▶ _TASK TO CARRY OUT_
Look through the material below. Copy every line with the string "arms" in it.

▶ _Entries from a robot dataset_

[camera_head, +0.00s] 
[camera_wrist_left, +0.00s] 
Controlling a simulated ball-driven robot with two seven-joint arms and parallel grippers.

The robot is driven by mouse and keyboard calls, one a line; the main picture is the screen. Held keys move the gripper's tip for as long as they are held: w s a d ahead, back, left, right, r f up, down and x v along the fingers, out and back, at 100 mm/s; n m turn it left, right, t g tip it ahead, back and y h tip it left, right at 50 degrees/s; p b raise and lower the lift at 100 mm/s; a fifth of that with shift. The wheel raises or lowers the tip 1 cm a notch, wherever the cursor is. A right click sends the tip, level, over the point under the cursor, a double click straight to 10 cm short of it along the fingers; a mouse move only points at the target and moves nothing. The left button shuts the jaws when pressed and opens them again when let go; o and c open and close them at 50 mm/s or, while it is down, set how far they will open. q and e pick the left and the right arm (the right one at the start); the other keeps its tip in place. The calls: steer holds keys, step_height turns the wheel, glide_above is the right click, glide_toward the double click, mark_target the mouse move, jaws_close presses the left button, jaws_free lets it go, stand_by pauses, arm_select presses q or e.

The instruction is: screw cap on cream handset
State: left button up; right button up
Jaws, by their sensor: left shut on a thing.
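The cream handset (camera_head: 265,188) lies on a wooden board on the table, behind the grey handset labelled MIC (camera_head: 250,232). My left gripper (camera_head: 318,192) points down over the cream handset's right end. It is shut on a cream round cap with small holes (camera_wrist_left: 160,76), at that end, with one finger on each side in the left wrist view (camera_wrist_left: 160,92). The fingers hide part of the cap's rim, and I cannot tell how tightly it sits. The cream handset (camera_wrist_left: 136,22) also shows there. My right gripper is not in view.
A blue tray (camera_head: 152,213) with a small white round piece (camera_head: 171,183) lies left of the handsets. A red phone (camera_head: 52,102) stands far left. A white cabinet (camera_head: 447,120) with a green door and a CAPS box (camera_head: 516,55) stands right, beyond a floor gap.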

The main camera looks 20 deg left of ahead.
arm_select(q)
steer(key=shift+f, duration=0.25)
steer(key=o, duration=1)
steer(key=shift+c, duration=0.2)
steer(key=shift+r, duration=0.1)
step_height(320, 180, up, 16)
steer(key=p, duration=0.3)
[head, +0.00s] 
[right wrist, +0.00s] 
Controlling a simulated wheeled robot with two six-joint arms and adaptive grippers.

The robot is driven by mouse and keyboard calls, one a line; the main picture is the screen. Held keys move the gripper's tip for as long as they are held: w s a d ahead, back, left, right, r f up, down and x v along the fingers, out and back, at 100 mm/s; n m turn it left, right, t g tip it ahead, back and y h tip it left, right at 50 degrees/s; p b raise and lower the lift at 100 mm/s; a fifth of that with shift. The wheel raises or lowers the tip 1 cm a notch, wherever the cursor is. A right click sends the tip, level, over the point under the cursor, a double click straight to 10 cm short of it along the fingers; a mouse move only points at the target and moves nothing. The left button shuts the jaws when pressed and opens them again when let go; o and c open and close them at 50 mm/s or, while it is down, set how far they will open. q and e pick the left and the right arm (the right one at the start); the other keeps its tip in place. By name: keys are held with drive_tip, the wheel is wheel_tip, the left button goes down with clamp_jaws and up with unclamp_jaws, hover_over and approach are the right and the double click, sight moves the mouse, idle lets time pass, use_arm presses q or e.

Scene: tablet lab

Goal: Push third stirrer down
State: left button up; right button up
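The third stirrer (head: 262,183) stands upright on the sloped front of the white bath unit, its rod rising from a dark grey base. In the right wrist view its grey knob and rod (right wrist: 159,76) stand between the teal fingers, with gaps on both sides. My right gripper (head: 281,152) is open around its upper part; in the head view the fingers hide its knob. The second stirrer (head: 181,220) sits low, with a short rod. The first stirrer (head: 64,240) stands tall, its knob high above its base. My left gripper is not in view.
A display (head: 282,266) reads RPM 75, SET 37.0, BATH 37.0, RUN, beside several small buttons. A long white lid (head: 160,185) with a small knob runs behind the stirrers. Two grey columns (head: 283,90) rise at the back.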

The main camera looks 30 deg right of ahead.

▶ _TASK RESULT_
Controlling a simulated ball-driven robot with two seven-joint arms and parallel grippers.
Controlling a simulated wheeled robot with two six-joint arms and adaptive grippers.

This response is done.